By DAVID RUIZ, MANAGING DIRECTOR (NORTH AMERICA OIL AND GAS)

Many companies continue to pour money into their internal communications initiatives and departments with the end goal of better employee engagement. While this is something businesses should pursue, why do so many continue to miss the mark?

According to Gallup, only 13% of employees rate their organisation’s leaders as effective communicators.

In our experience, the situation is much worse on the ground.

We once polled the employees of a client with a management culture questionnaire. We used this as an analytical tool to get the pulse of the business and understand some of the current challenges it was facing. As expected, communication was noted as poor by a whopping 52% of the employees, including managers and directors. When reviewing the results with a senior business executive, he was less than pleased with the ratings received for communication.

“We have invested heavily in communications over the past several years,” he said in frustration. “Why do our employees continue to feel that communication is poor?”

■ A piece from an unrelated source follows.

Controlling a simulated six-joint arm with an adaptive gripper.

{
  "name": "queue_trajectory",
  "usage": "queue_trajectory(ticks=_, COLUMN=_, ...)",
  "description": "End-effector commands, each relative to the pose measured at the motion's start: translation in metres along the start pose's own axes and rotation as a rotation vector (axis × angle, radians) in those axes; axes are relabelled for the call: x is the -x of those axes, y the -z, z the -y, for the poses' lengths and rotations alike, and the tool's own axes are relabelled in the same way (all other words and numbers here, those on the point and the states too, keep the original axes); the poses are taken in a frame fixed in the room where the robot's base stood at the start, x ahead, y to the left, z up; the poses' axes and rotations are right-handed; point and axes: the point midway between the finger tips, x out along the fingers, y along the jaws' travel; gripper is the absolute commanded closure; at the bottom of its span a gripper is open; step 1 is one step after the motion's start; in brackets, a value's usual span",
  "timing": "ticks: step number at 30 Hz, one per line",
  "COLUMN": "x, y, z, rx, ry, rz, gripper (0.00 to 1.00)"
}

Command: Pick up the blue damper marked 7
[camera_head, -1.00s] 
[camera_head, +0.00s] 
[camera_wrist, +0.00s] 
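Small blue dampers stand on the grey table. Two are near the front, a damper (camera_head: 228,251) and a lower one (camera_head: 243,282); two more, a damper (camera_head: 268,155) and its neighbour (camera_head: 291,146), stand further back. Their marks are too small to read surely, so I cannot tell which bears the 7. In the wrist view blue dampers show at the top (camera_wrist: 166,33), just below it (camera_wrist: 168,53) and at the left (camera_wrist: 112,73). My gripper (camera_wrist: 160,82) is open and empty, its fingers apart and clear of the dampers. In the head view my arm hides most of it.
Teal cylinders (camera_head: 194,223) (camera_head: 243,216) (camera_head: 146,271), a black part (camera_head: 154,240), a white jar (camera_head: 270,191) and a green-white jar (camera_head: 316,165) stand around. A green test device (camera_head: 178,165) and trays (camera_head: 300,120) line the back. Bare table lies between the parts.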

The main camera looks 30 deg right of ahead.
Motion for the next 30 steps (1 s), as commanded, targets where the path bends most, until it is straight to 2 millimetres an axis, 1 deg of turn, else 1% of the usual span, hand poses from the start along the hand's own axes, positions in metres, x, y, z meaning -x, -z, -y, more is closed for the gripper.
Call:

He was correct, they had invested to improve communications. They had hired an internal communications specialist and developed a communications strategy. The strategy implemented communications channels such as:

  • Breakfast with the president
  • An employee social media site
  • A revamp of the company newsletter
  • E-mail blasts with relevant information
  • Monthly town hall meetings

So, with all these actions aimed at increasing communication and employee engagement, why do so many still feel that communication is lacking? After hundreds of engagements and thousands of employee interviews we have discovered the answer and it may surprise you.

The missing message

Everyone wants to play for the winning team. However, more importantly, people want to know how they contribute to the team’s continued success. How many times have you heard a sports executive or star player comment that the crowd’s cheers motivated the team to elevated play or winning a championship?

Have you heard of the 12th man in Soccer or American Football? They understand that to have engaged fans, they must link how the fans’ involvement (cheers and chants) aid the team in its success.

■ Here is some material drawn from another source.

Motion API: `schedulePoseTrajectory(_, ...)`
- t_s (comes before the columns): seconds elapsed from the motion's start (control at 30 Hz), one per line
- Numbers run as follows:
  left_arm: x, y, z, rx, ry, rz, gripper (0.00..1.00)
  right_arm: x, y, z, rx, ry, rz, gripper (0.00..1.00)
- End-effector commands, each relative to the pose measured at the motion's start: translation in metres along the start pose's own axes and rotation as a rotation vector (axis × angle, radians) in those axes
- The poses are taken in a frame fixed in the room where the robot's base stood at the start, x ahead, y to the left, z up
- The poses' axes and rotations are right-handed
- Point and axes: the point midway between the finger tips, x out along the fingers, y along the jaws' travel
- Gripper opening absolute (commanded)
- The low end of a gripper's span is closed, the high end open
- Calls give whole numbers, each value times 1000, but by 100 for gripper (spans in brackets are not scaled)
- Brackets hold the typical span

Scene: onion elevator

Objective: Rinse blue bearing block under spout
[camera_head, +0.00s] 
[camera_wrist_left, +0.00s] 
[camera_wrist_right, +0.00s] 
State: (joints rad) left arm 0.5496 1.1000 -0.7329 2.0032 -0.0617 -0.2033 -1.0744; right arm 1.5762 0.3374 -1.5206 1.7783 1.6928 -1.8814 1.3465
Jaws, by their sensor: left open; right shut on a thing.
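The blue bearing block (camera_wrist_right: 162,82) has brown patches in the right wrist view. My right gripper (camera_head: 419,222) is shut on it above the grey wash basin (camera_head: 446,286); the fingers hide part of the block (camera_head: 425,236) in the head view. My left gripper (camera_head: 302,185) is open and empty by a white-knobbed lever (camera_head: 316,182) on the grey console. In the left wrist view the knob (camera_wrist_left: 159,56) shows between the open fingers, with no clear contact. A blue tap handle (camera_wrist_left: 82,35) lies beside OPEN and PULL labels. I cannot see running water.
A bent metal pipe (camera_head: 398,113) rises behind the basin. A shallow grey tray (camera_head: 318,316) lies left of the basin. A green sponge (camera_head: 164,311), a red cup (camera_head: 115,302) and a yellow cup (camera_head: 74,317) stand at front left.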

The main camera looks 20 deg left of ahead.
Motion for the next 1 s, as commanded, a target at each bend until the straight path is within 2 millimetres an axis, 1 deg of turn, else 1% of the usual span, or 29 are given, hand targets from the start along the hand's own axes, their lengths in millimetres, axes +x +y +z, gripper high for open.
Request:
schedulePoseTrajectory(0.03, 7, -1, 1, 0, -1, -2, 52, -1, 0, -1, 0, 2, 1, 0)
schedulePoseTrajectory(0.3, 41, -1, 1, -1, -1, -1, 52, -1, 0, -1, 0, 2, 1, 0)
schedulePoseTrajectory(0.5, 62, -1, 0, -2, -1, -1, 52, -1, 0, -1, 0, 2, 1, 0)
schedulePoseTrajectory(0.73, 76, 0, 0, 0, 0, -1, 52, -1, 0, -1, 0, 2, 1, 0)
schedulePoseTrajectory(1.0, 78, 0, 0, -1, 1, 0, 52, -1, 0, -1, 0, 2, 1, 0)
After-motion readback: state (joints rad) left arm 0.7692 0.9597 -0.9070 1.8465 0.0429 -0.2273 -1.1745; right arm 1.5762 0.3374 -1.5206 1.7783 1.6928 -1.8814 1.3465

Simply put, employees at all levels, want to understand the goals and direction of the company, how their individual contributions enhance the company, and how both are currently faring.

While most companies do a good job of communicating company direction and performance, many miss the important step of linking individual contributions to overall company success.

So, how do we communicate adequately to ensure our employees remain engaged in the game? Here’s how:

1. Link an employee’s work with corporate strategy

According to IBM, a shocking 72% of employees do not understand their company’s strategy.

Developing and mapping a comprehensive management control system linking corporate strategy, goals and initiatives to daily execution helps bring about the clarity that so many communication strategies miss.

For example: How does my job as a maintenance technician in the oil patch contribute to the company’s goal of increasing shareholder value? To have these meaningful conversations takes a series of connected values, goals, KPIs, skills assessments, meetings and progress reporting.

Being able to tell an employee that their individual efforts, such as improving their response time, eliminating quality problems and mentoring new employees, helped the business increase its market share because these improvements, and others, convinced new customers to sign on is great. Being able to show them this progress on the way to achieving it is invaluable and leads to world-class employee engagement.

2. Communicate often

Employees want to be communicated to frequently on what is expected of them and how their daily performance contributes to the business as a whole. To do this often and effectively, management must first have a very good understanding of it.

Leaving this important step to front line managers and/or quarterly employee reviews often leads to less than stellar results.

There must be a systemic process with communication flowing top-down, bottom-up and completed often.  How often? In many cases, daily, or at least weekly. The more closed-loop communication employees have with management about how their performance adds to company value, the better.

Conclusion

Despite their benefits, internal communications are sadly an afterthought for companies. Yet, when done well, they have a major impact on employee morale and engagement, which in turn benefits companies in many ways. For one, organisations with a highly-engaged workforce enjoy 22% more productivity.

Management must be able to systematically link corporate strategy to day-to-day tasks for employees. There must be a plan to communicate this clearly, strategically and often.

In the end, the key to a great internal communications strategy is not just a shiny programme with bells and whistles, but the ability to demonstrate to every employee that their contributions help the company succeed and that they are appreciated.